The NTA also questions IRS’s interpretation of Code Sec. 6306(c)(2)(B), which defines a “tax receivable” as “any outstanding assessment which the Internal Revenue Service includes in potentially collectible inventory”. The phrase “potentially collectible inventory” isn’t defined in the statute, suggesting that IRS has some discretion to decide which debts fall within that category—which it has done, including liabilities designated as currently not collectible due to the economic hardship of the taxpayer.

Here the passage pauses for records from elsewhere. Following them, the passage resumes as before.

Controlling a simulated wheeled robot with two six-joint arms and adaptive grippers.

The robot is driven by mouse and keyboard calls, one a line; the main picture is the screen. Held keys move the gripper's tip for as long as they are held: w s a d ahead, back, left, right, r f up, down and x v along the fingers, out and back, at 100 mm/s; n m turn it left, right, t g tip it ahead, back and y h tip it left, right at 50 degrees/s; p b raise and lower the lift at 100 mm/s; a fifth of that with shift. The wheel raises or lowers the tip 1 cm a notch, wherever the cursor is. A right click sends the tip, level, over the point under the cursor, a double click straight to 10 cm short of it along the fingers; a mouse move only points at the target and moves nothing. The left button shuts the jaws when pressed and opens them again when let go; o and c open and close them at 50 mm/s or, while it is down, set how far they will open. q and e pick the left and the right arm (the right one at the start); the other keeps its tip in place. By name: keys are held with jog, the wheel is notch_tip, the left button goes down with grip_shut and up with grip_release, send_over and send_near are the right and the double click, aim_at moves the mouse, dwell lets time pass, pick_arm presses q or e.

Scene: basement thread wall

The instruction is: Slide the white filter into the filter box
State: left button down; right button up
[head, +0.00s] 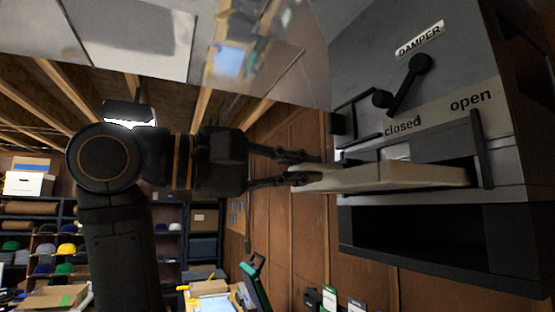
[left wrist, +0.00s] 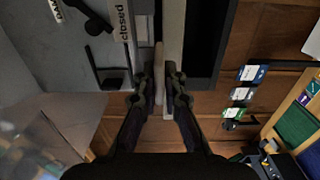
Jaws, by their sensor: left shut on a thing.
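The white filter (head: 390,178) is a flat, pale slab held level in the head view. My left gripper (head: 292,168) is shut on its left end, with a finger on each side. The left wrist view shows the filter (left wrist: 159,75) edge-on between the fingertips (left wrist: 159,88). The grey filter box (head: 510,200) is at the right, with an opening framed by dark handle-like bars. The filter's right part lies at this opening and appears partly inside; its exact depth cannot be told. My right gripper is in neither view.
Above the opening are a black damper lever (head: 408,85) and "closed" and "open" labels. A dark open recess (head: 440,235) lies below. A shiny metal duct (head: 270,45) hangs above my arm. Wood panelling (head: 285,220) stands behind, with shelves (head: 65,210) farther left.

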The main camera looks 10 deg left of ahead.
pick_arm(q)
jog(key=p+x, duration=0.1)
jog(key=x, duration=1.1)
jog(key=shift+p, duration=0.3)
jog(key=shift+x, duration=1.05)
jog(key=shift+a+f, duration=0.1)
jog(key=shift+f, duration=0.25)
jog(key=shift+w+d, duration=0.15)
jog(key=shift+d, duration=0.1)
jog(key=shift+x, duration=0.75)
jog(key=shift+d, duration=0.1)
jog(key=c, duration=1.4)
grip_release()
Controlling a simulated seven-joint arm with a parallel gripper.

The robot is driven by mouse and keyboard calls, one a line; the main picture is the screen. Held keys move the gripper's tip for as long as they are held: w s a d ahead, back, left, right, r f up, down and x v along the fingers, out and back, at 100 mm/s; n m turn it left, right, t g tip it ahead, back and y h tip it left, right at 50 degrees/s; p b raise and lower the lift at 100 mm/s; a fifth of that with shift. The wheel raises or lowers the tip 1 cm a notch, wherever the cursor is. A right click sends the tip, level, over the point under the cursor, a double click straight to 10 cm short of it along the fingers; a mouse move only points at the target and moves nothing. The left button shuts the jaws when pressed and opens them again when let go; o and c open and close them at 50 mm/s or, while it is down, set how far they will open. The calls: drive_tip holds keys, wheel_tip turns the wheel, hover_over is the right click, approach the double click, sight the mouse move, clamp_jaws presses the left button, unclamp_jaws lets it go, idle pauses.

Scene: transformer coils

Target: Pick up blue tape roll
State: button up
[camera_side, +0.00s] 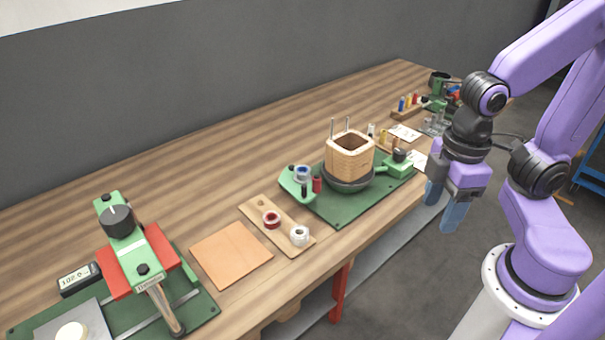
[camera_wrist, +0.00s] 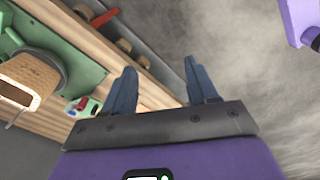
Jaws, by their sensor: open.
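The blue tape roll (camera_side: 302,173) sits on a green holder at the left end of the green winding fixture, in the middle of the side view.
A wooden coil block (camera_side: 350,157) with two upright rods stands on the green base (camera_side: 338,219), between roll and gripper. A red roll (camera_side: 271,220) and a white roll (camera_side: 299,236) lie on a wooden board. A copper-coloured sheet (camera_side: 231,254) and green press (camera_side: 134,238) are left.

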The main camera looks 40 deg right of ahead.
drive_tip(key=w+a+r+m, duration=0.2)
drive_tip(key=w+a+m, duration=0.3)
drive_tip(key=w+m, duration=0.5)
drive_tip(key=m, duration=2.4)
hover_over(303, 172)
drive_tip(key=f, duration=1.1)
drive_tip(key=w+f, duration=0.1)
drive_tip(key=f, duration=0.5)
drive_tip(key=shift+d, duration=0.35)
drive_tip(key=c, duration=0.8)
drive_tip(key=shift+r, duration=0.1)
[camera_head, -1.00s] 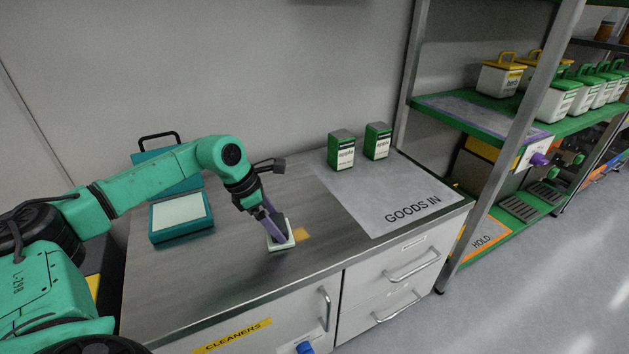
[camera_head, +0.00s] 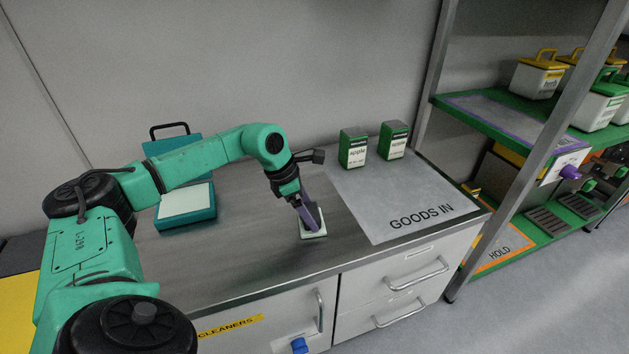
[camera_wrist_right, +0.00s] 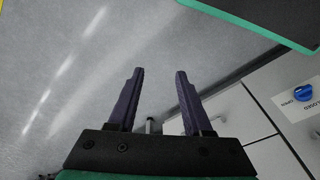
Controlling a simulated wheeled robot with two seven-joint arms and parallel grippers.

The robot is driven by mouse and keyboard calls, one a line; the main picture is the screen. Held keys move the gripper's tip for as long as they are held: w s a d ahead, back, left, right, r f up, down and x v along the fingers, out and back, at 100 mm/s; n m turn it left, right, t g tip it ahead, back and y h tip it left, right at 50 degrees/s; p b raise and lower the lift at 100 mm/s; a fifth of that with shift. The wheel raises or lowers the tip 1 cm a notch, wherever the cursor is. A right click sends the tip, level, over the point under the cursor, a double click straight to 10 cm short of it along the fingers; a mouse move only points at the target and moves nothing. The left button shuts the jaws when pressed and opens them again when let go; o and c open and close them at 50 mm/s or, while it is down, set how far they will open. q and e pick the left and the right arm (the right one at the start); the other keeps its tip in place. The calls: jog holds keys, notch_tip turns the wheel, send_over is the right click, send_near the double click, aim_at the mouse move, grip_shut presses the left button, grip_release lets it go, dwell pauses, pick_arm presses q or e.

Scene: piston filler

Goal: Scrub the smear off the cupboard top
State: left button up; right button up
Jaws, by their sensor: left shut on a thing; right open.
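The cupboard top (camera_head: 245,262) is a grey, brushed-metal surface. My left gripper (camera_head: 310,222) points down near its front edge, shut on a pale scrubbing pad (camera_head: 316,236). The pad appears to rest flat on the top. No smear shows on the bare metal around the pad. Whether any is under the pad is hidden. My right gripper (camera_wrist_right: 157,74) is open and empty in the right wrist view, above grey floor and away from the top's work spot.
A teal case (camera_head: 187,206) with a raised lid stands left of the pad. A shelf rack (camera_head: 500,125) stands beyond the right end.

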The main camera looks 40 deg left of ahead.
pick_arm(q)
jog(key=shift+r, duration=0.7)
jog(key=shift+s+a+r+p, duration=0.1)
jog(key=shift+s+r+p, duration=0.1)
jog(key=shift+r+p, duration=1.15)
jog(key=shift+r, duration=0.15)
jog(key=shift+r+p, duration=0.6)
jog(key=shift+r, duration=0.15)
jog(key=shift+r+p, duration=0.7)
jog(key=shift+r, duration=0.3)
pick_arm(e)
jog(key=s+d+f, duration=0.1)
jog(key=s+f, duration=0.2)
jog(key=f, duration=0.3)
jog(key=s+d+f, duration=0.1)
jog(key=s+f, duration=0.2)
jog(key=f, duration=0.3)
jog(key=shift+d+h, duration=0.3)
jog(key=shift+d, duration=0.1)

Finally, the NTA said that she believes IRS is misinterpreting Code Sec. 6306 by not requiring PCAs to solicit financial information from taxpayers, as they are supposed to do under Code Sec. 6306(b)(1)(C). That means PCAs will not collect financial information that could be shared with IRS to determine whether a taxpayer can pay the debt and still pay for basic living expenses. The NTA described the calling scripts for one of the PCAs as instructing the employee to give the taxpayer suggestions on how to come up with funds to pay their debt, such as borrowing from a retirement plan or taking out a second mortgage on a home. While IRS might make similar suggestions, IRS employees first gather financial information which reveals when a taxpayer is in economic hardship, and unlike PCAs, IRS has no financial incentive to ignore indications of financial hardship. PCAs do not gather this information, and their incentive structure doesn’t encourage them to look for economic hardship.